5-12-74     8:15 a.m.

 

On the radio we welcome you to the services of our First Baptist Church in Dallas.  And this is the pastor bringing the message entitled Rizpah: Primeval Motherhood.  It is a sermon about one of the most unusual things you will ever read in human story.  In the twenty-first chapter of the Book of 2 Samuel, we read of a tragic drought, of an expiation for the land.  And the text:

And Rizpah the daughter of Aiah took sackcloth, and spread it for her upon the rock, from the beginning of harvest until water dropped upon them out of heaven, and suffered neither the birds of the air or the beasts of the fields, to light on them, to rest on them, by day, nor the beasts of the fields by night.

And it was told David what Rizpah the daughter of Aiah, the wife of Saul, had done.

And David went and took the bones of Saul and the bones of Jonathan from Jabesh-gilead…

And he brought up from thence the bones of Saul and the bones of Jonathan his son; and they gathered the bones of them that were hanged.

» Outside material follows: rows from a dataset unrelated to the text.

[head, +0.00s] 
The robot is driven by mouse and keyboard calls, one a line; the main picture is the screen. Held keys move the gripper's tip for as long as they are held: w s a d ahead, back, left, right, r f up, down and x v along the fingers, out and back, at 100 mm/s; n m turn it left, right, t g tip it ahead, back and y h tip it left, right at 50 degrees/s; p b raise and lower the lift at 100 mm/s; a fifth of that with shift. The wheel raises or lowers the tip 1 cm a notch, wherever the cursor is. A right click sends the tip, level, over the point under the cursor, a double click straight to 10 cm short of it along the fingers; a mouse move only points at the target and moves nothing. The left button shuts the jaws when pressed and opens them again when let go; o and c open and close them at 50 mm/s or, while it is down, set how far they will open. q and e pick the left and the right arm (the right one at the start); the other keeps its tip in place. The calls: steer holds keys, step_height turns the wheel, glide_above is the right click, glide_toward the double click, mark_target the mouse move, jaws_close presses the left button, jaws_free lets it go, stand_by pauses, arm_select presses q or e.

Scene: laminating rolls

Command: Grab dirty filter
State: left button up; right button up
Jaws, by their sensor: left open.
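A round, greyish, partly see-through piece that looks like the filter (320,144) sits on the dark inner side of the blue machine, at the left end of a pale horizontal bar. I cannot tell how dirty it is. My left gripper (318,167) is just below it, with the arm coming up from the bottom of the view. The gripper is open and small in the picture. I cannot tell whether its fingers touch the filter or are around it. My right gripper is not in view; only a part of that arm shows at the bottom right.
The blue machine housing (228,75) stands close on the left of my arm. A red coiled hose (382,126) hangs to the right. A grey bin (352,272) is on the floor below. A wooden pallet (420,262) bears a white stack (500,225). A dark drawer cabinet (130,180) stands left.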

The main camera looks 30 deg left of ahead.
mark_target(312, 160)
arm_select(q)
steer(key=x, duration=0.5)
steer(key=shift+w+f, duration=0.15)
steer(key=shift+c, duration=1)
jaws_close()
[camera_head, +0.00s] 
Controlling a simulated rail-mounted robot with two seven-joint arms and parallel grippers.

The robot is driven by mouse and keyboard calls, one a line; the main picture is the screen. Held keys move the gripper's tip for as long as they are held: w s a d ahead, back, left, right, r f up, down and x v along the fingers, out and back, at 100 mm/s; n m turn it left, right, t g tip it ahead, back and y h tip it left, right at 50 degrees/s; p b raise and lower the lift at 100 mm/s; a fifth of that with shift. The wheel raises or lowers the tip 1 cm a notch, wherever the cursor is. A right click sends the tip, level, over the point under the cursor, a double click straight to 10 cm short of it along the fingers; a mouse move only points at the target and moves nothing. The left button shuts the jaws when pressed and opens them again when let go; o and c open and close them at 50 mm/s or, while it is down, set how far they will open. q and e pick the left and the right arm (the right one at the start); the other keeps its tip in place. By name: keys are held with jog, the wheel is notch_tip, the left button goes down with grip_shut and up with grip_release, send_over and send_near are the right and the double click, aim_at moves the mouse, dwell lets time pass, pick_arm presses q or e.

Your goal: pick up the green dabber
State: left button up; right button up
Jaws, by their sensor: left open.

And they buried them there in the sepulcher of Kish . . .  And after that God was entreated for the land.

[2 Samuel 21:10-14]

 

I would have taken time to read the whole story, but I can summarize it in briefer words.  In the reign of David, there was a tragic drought; one year, two years, and then three full years [2 Samuel 21:1].  I have lived in a country like that, year after year tragic drought; when the heavens turned to brass and the earth turns to iron; when the fields die and the pastures wither and the cattle low and moan for water; when the whole earth seemingly is burned under the judgmental hand of God.

This happened in the days of the reign of David.  In desperation, David sought the face of the Lord.  And the Lord said it is a judgment upon the land for what Saul did to the children of the Gibeonites, when he sought to slay them, extirpate them out of the land, breaking a solemn vow that Joshua, under God, had made to the Gibeonites that they would never be molested or hurt or bothered, but would live at peace in the land [2 Samuel 21:1-2, Joshua 9:1-27].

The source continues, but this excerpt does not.